◆ **Problem requirements**
Would you transcribe the whole listing exactly, minus its pictures?

■ ■ ■ ■ ■

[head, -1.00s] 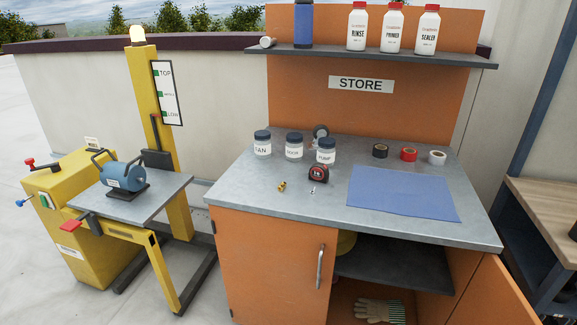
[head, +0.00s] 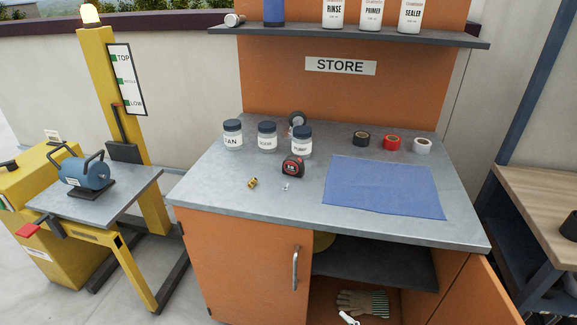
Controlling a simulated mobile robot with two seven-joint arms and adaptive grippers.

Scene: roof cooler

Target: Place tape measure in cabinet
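The tape measure (head: 293,169) is dark with a red trim and stands on the grey worktop, just in front of the jar at the right of the row. The orange cabinet (head: 243,262) is under the worktop. Its left door is shut, with a metal handle (head: 295,267). Its right door (head: 492,295) stands open, showing a dark inner shelf (head: 385,268) and, below it, a pair of gloves (head: 362,303). A small white piece at the bottom edge by the gloves is too little shown to identify. Neither of my grippers can be made out.
Jars (head: 267,135), tape rolls (head: 392,142), a brass fitting (head: 252,183) and a blue mat (head: 382,188) lie on the worktop. Bottles stand on the upper shelf (head: 345,38). A yellow lift (head: 100,200) stands left, a wooden bench (head: 540,195) right.

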■ ■ ■ ■ ■

◆ **Solved problem**
[head, -1.00s] 
[head, +0.00s] 
Controlling a simulated mobile robot with two seven-joint arms and adaptive grippers.

Scene: roof cooler

Target: Place tape measure in cabinet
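The tape measure (head: 293,169) is dark with a red trim and stands on the grey worktop, just in front of the jar at the right of the row. The orange cabinet (head: 243,262) is under the worktop. Its left door is shut, with a metal handle (head: 295,267). Its right door (head: 492,295) stands open, showing a dark inner shelf (head: 385,268) and, below it, a pair of gloves (head: 362,303). A small white piece at the bottom edge by the gloves is too little shown to identify. Neither of my grippers can be made out.
Jars (head: 267,135), tape rolls (head: 392,142), a brass fitting (head: 252,183) and a blue mat (head: 382,188) lie on the worktop. Bottles stand on the upper shelf (head: 345,38). A yellow lift (head: 100,200) stands left, a wooden bench (head: 540,195) right.

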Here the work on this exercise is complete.